Part and parcel of this ideology is that, since all the bad is due to one person (or group, or philosophy), then before they came along, everything was perfect. The Galactic Republic, the Jedi Council, it all sounds so grand. Maybe there were other bad guys then too, but they were dealt with by awesome Jedi Knights. If you’re rooting for the heroes, then you must be rooting for that golden age. And some movies in that golden age must be great. This is often called “prelapsarian” thinking.

But the Jedi and the Republic were not brought down by one man. They were brought down by themselves.

A story of revolution needs three things at least: the long term causes, the short term causes, and the spark of ignition. Episode I takes place well before the more proximate causes, and shows us the long term causes of the Jedi and Republic’s failures. It shows liberal capitalism trundling towards the horizon of some looming apocalypse. It describes why, in the terms I’m laying out, the Republic was doomed.

“Your golden age was actually corrupt and declining and not very nice” is not something some prelapsarians wants to hear. So, better that we never have a movie about the golden age. Better we start right at the moment of conflict, where events can be much more blamed on individual actors.

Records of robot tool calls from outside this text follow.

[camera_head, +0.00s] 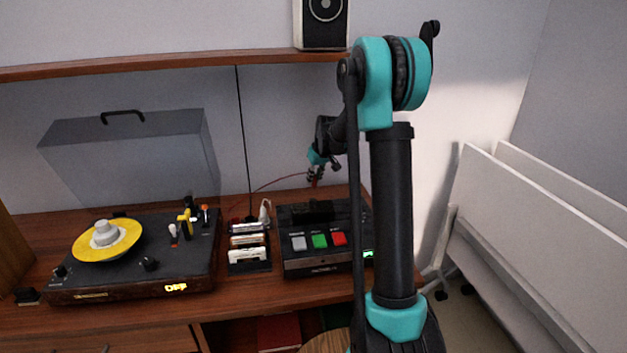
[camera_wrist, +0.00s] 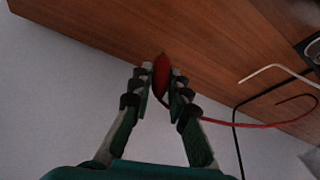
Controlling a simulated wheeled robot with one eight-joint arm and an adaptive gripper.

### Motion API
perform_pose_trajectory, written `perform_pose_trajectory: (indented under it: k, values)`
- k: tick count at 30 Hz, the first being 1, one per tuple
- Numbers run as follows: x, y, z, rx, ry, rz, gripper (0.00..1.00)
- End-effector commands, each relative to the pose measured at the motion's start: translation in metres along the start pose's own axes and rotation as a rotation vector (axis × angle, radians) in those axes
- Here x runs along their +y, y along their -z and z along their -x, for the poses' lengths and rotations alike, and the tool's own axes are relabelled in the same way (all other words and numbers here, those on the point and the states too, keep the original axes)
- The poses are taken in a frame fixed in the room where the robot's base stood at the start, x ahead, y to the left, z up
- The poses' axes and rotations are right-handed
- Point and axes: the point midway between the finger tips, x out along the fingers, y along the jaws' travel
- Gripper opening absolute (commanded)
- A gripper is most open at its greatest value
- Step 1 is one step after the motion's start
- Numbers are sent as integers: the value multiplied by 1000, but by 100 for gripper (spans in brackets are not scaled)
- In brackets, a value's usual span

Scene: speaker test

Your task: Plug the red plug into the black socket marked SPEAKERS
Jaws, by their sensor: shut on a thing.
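My gripper (camera_head: 315,177) hangs over the back of the black cassette deck (camera_head: 297,266), left of my arm's column. In the wrist view its two fingers (camera_wrist: 161,78) are shut on the red plug (camera_wrist: 160,66). The plug's tip points away from the wrist, over the brown wood. A thin red cable (camera_wrist: 238,124) trails from the plug to the right. In the head view the cable (camera_head: 281,181) arcs down to the left. I cannot make out the black socket marked SPEAKERS in either view.
A turntable (camera_head: 135,275) with a yellow record stands left. A rack of cassettes (camera_head: 248,262) sits between it and the deck. A black cord (camera_head: 240,130) hangs down the wall from the shelf (camera_head: 160,65), which bears a speaker (camera_head: 322,25). White panels (camera_head: 540,240) stand right.

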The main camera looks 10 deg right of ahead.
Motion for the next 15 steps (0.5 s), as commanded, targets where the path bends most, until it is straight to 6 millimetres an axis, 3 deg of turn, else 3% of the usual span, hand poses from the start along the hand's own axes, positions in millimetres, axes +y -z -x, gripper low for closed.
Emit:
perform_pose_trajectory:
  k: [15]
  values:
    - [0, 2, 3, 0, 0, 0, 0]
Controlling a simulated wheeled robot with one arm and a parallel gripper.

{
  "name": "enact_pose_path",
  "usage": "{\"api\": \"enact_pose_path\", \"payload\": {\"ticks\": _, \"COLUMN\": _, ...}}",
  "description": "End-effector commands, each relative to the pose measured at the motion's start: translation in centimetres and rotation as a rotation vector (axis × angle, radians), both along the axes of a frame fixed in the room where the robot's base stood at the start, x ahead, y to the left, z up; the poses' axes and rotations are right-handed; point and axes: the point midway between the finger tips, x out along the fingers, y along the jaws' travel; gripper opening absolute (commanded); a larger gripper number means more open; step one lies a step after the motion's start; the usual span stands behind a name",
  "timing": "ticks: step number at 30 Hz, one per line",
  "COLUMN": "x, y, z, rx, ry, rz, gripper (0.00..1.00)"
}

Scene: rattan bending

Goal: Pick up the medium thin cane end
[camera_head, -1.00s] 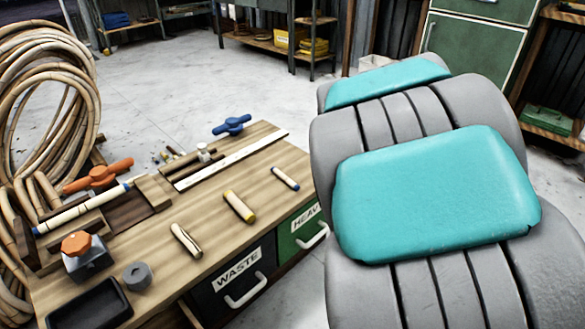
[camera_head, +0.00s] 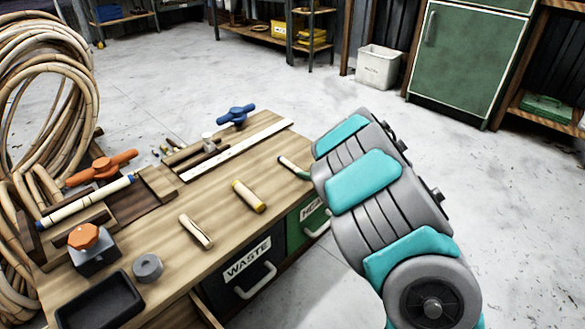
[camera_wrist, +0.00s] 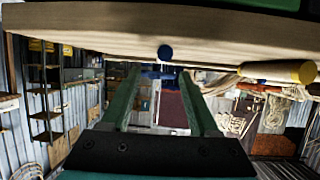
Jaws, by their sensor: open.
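Three short cane ends lie apart on the wooden bench (camera_head: 150,245): a thin one with a blue tip (camera_head: 287,162), a yellow-tipped one (camera_head: 248,196) and a plain pale one (camera_head: 195,231). I cannot tell by label which is the medium thin one. My arm partly covers the blue-tipped one in the head view. In the wrist view my gripper (camera_wrist: 160,72) is open and empty, with its two green fingers spread. The blue round end (camera_wrist: 165,52) appears between and just above the fingertips, and the yellow end (camera_wrist: 280,71) is to the right.
A white ruler strip (camera_head: 237,149), a blue-handled clamp (camera_head: 236,115) and an orange-handled clamp (camera_head: 101,168) sit on the bench. A black tray (camera_head: 100,300) is at the front left. Drawers marked WASTE (camera_head: 247,262) and HEAVY are below. Coiled rattan stands left.

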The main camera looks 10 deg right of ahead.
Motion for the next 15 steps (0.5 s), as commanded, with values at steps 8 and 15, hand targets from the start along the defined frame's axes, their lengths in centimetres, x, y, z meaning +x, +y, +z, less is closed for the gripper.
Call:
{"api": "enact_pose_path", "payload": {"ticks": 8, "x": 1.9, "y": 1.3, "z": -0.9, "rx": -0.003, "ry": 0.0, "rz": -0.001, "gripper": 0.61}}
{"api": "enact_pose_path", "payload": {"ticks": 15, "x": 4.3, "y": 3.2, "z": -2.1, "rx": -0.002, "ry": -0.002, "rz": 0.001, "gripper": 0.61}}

But what would a “positive” movie about the Republic even look like? If all the institutions worked correctly (like the Senate), if there were no dirty corners of the galaxy to clean up (like Tatooine), if the Jedi aren’t incredibly arrogant, then how do problems even come about? Unrealistic for one, but also boring and illogical. Palpatine can’t smoothly transition into ultimate power if anyone is paying attention at all.

There was no golden age. But there were long term causes. The Prequels are great (and uncomfortable) when they force us to confront these truths.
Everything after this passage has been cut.